Bred by George Pope in California, Hillary’s blood was sometimes kept via questionable lines, for example, the stallion Beekeeper. However, when Beekeeper became the broodmare sire of Breeders’ Cup Turf winner Great Communicator, sharp pedigree students acknowledged that Pope knew what he was doing – for this was not the first time a horse with an obscure-looking pedigree came from Pope’s program into the national spotlight.
The One And Only
Omaha may well stand out as the best member of this family. Not only was he a Triple Crown winner, but he was the only son of a Triple Crown winner (Gallant Fox) to duplicate his sire’s feat.
In addition, he did not merely win in the U. S., but also traveled to Europe, where he lost the grueling 2 ½ mile Ascot Gold Cup by a mere nose over the heaviest kind of going. Since one can often tell more about a horse by how he loses than by how he wins, this race alone might well make a case for Omaha as the best – or at least the most accomplished – Triple Crown winner of all time.
Sadly, Omaha was not a major success at stud. He began at Claiborne, was sold to a farm in upstate New York and ended his life in the city for which he was named, Omaha, Nebraska. It was there he died and was buried under a memorial commissioned to mark his grave.
Today, there is some controversy as to whether or not Omaha’s bones are where they belong. During a renovation of Ak-Sar-Ben racetrack which took place in the late ‘60’s and early ‘70’s, a clubhouse addition was built over his tomb.
There has been a great deal of hemming and hawing regarding the actual disposition of Omaha’s bones during that renovation. Probably the most truthful thing ever said is that nobody is sure where they are.

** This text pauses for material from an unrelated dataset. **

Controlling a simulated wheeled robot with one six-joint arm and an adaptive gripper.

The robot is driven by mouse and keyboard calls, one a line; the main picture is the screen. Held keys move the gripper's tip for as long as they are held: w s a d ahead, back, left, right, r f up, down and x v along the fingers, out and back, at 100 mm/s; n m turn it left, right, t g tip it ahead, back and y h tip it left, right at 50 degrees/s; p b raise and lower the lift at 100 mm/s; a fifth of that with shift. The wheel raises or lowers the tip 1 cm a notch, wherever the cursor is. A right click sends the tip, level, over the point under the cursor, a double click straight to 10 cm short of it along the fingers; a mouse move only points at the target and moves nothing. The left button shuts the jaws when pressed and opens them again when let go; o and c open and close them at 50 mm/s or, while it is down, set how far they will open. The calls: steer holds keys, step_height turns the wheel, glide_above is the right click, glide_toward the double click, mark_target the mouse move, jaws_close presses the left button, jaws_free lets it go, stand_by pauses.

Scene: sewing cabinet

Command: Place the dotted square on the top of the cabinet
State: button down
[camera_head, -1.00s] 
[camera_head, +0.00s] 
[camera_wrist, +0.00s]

Now that Ak-Sar-Ben racecourse is no more, it seems that whatever remains of this truly great horse is actually sleeping under a credit card company and a portion of the University of Nebraska campus. Short of a farm cemetery like the ones at Claiborne and other major farms, there really never is any respect for horses’ bones, is there?
Given how shabbily Omaha’s remains were treated, it is good to know that his blood is not all gone. Two relatively easy places to find it, in fact, are in the pedigrees of Nijinsky II and Summer Tan. Omaha is the broodmare sire of Nijinsky II’s third dam, Flaming Top. He is the sire of Summer Tan’s dam, Miss Zibby.

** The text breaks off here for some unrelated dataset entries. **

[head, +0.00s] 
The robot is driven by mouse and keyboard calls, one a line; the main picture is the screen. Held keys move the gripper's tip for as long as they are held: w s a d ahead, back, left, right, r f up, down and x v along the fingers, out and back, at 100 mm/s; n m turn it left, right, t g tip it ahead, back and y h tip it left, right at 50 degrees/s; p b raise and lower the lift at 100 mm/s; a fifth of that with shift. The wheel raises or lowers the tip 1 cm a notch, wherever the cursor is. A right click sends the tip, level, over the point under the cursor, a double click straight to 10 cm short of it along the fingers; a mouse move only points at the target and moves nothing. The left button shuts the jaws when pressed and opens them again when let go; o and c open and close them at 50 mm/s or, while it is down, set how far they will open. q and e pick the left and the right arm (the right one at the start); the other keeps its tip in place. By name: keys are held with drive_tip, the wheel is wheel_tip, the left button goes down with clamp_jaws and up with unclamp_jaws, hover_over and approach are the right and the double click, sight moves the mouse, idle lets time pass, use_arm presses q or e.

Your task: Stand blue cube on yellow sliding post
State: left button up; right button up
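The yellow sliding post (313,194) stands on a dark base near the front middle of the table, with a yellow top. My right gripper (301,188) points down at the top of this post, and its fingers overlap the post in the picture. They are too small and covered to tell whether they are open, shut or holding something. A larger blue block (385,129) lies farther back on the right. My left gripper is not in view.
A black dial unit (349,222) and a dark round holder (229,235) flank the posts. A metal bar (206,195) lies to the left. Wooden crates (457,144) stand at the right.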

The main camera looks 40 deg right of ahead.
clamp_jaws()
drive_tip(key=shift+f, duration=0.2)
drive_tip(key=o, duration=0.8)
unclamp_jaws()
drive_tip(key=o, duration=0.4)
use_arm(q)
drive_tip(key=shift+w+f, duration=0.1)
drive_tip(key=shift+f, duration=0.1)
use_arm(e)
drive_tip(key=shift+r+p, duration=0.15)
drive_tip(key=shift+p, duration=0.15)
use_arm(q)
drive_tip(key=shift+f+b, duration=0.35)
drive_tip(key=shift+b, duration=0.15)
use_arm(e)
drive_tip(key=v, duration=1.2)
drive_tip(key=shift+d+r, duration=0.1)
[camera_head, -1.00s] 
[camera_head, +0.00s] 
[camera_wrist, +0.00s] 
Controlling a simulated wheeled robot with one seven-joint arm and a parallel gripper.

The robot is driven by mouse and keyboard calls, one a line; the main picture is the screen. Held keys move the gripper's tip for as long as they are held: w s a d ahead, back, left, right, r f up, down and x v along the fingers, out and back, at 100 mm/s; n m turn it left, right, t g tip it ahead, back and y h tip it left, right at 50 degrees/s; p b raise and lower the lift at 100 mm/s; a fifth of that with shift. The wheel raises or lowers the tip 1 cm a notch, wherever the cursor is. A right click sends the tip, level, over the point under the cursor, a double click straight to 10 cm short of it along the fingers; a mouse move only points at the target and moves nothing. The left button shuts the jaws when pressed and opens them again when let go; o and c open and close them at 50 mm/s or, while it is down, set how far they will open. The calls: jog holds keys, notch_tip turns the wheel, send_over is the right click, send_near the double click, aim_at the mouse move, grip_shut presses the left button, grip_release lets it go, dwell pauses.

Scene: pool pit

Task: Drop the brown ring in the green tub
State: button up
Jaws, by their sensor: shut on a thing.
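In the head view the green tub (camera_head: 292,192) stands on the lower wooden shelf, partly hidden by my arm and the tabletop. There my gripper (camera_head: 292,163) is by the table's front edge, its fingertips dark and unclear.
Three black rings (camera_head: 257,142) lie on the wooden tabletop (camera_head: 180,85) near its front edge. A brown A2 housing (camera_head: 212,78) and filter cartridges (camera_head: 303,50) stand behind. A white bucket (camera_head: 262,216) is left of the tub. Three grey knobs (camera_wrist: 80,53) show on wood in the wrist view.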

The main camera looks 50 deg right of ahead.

Interestingly enough, Omaha’s full brother Flares is also still around. E. P. Taylor must have admired the bloodlines greatly. In addition to Nijinsky II’s Omaha cross, one most frequently finds Flares in the pedigree of Chop Chop, which in turn is found in Victoria Park, Ciboulette and many other Taylor stalwarts.
Since we know where Omaha’s blood – if not his bones – can be found, how about some of the other major sires tracing to *La Flambee? Actually, it turns out that’s not quite so easy.

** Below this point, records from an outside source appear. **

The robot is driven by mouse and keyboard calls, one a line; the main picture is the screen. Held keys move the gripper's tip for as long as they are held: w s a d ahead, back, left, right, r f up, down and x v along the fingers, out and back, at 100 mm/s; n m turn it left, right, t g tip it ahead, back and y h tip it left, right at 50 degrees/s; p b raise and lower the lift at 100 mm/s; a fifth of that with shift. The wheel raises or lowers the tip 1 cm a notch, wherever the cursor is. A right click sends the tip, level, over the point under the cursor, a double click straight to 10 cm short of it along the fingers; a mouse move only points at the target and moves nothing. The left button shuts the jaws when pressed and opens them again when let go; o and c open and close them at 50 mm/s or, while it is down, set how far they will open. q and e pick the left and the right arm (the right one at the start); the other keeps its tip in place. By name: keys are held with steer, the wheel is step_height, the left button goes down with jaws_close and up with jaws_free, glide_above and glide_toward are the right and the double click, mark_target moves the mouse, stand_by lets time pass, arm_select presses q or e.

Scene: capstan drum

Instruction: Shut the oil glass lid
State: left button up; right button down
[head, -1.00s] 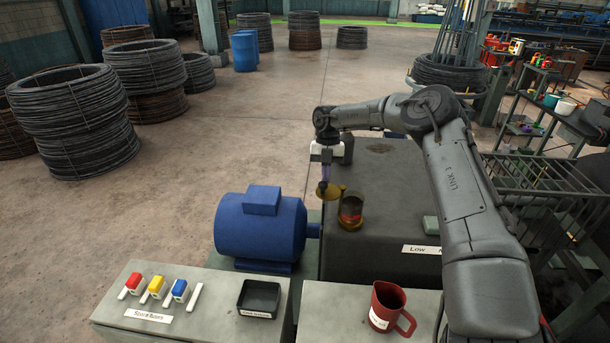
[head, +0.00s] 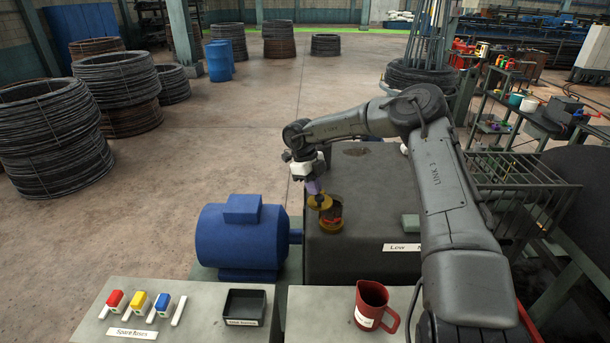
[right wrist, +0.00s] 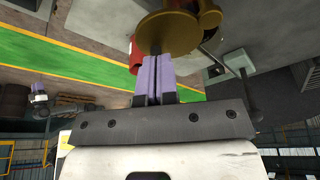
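The oil glass (head: 331,222) is a small brass cup with a red band, standing on the dark machine housing. Its brass disc lid (head: 319,203) is tilted open over the cup's left rear side. In the right wrist view the lid (right wrist: 165,32) is large, just beyond the fingertips, with red and brass parts of the glass behind it. My right gripper (head: 315,188) has its purple fingers pressed together, tips at the lid; it also shows in the right wrist view (right wrist: 154,58). Nothing shows between the fingers. My left gripper is not in view.
A blue motor (head: 241,238) stands left of the housing (head: 390,215). In front are a bench with spare fuses (head: 137,302), a black tray (head: 245,307) and a red jug (head: 373,305). A grey block (head: 411,224) lies right of the glass.

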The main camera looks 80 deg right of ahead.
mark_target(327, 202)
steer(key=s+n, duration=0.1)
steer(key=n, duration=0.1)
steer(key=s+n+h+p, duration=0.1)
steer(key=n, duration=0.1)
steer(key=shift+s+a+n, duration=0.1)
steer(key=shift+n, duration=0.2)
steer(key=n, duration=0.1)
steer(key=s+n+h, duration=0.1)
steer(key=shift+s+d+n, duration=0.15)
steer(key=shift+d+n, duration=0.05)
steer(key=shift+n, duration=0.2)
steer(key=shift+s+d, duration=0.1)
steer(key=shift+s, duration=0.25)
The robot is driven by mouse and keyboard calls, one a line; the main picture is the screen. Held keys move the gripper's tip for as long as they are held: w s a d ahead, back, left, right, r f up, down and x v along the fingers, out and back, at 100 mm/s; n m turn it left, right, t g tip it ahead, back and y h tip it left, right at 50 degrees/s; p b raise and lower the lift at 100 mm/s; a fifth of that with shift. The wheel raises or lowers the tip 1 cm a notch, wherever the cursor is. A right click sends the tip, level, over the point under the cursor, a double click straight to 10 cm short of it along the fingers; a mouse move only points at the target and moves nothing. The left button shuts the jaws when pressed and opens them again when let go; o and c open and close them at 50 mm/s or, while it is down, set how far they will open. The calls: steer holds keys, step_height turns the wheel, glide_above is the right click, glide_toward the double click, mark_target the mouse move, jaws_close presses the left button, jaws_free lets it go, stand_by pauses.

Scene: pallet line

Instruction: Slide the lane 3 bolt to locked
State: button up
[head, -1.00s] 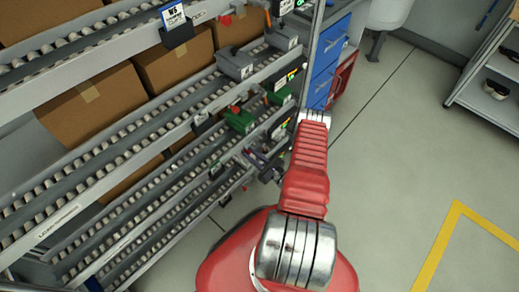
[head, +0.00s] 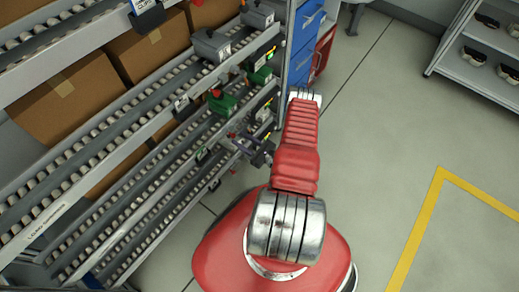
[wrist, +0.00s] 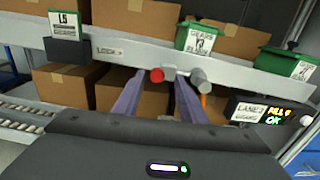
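The bolt on the grey rail shows in the wrist view as a red round knob (wrist: 157,75), a short metal piece and a grey cylindrical end (wrist: 199,77) to its right. A black sign reading "LANE 3 GUARD" (wrist: 268,112) with a lit display hangs to the lower right. My gripper (wrist: 159,88) is open, its two purple-grey fingers pointing at the rail. The red knob appears between the fingertips, and nothing is held. How far the tips are from it I cannot tell. In the head view my gripper (head: 258,150) is beside the rack's end.
Cardboard boxes (wrist: 65,85) stand on the roller lanes behind the rail. A blue drawer cabinet (head: 303,45) stands beyond the rack. Open floor (head: 390,130) lies to the right.

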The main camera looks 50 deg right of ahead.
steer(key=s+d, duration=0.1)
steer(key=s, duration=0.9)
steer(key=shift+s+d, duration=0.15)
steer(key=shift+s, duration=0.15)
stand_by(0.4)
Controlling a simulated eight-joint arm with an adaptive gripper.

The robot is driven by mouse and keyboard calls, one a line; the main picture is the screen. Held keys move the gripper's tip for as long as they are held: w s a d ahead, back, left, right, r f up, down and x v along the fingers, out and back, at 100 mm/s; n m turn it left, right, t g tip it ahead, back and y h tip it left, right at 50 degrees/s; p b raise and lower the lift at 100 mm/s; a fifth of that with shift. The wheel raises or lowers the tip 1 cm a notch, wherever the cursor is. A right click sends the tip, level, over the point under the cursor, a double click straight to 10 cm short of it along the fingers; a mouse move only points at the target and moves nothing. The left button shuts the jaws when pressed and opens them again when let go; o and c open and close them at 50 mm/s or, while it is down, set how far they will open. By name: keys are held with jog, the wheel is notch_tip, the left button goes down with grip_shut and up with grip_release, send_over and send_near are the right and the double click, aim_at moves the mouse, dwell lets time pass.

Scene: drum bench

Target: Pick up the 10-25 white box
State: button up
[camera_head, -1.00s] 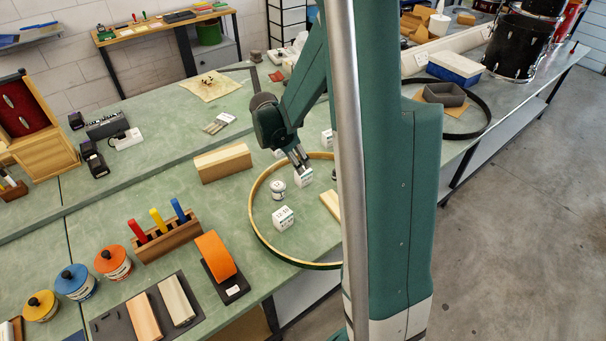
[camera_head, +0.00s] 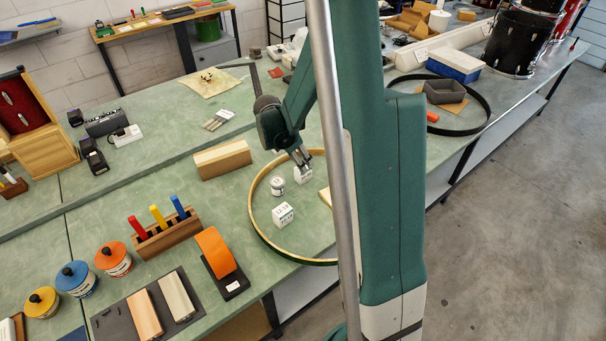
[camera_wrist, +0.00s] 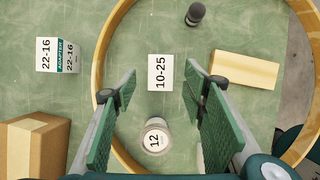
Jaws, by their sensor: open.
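The 10-25 white box (camera_wrist: 160,72) lies within the wooden hoop, its label facing up in the wrist view. In the head view the white box (camera_head: 303,177) is just beneath my gripper (camera_head: 303,167). My gripper (camera_wrist: 160,76) is open and empty, with one green finger on each side of the box in the wrist view. I cannot tell whether the fingertips are still above the box top or beside it. Another white box (camera_head: 283,214) stands inside the hoop, nearer the front; my right finger mostly hides that area in the wrist view.
The hoop (camera_head: 252,206) rings the boxes. A white jar marked 12 (camera_wrist: 155,140) stands close to the target box. A wooden block (camera_wrist: 245,70) lies on the other side.

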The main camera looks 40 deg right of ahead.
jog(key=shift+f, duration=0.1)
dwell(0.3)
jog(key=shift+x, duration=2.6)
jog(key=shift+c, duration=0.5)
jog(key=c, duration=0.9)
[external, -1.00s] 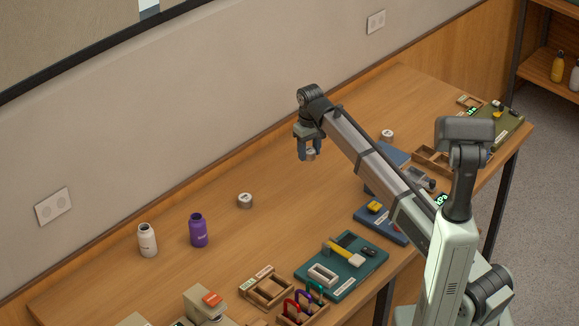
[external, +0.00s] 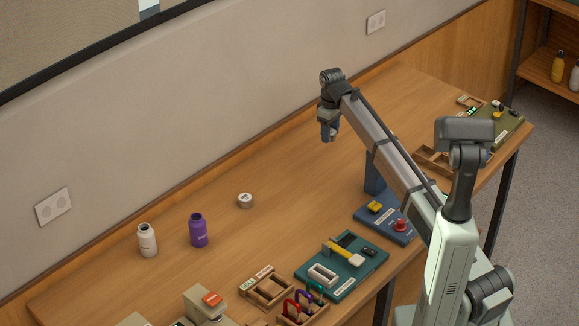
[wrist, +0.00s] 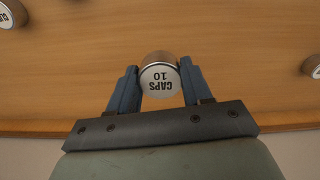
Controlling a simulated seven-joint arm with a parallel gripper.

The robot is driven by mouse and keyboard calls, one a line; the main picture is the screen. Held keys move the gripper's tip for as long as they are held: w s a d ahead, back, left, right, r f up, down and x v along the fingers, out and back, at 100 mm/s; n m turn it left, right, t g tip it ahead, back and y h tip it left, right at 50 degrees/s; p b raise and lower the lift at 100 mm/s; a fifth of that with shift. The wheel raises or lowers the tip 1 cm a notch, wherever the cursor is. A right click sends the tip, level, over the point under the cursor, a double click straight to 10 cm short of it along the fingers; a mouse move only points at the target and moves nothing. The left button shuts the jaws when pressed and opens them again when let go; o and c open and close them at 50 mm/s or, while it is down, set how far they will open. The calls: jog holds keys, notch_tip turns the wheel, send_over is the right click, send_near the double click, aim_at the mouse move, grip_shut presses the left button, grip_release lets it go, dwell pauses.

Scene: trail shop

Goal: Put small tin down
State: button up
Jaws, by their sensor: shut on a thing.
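My gripper (external: 329,134) is over the back part of the table, to the right of its middle in the external view. In the wrist view my gripper (wrist: 159,76) is shut on a small tin (wrist: 161,82). In the external view the held tin is mostly hidden by the fingers. Wood shows beyond the tin; I cannot tell exactly how high it is above the table.
Another tin (external: 245,201) stands mid-table, with a purple bottle (external: 198,230) and a white bottle (external: 148,240) to its left. The wrist view shows tins at the top left (wrist: 11,14) and right edge (wrist: 314,67). A blue board (external: 385,220) and green board (external: 341,264) lie in front.

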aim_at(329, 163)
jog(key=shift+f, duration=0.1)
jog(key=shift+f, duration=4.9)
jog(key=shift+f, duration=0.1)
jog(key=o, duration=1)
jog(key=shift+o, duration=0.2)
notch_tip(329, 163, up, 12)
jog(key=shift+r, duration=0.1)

Success Express, who won the 1987 Breeders’ Cup Juvenile, stands at stud in Australia. His three-quarter brother, Greenwood Lake, remains in the U. S., but he was not very sound.
Silver Ghost is still around as well, and at present is the leader of the line. Standing at Lane’s End in Kentucky, Silver Ghost has no race record to speak of and did not win a stake.
However, he has sired 44 stakes winners, including G1 winners like Dreams Galore, Love Lock and Lunar Spook. Obviously, his fillies are better than his colts.
The Gal I Love group of mares has yielded a couple of interesting sires including Northern Baby. A highly versatile stallion, Northern Baby got good two-year-olds like Deposit Ticket (still at stud), sturdy steeplechasers like champions Highland Bud and Warm Spell, top turf fillies like Possibly Perfect and classic hopefuls like Rampage.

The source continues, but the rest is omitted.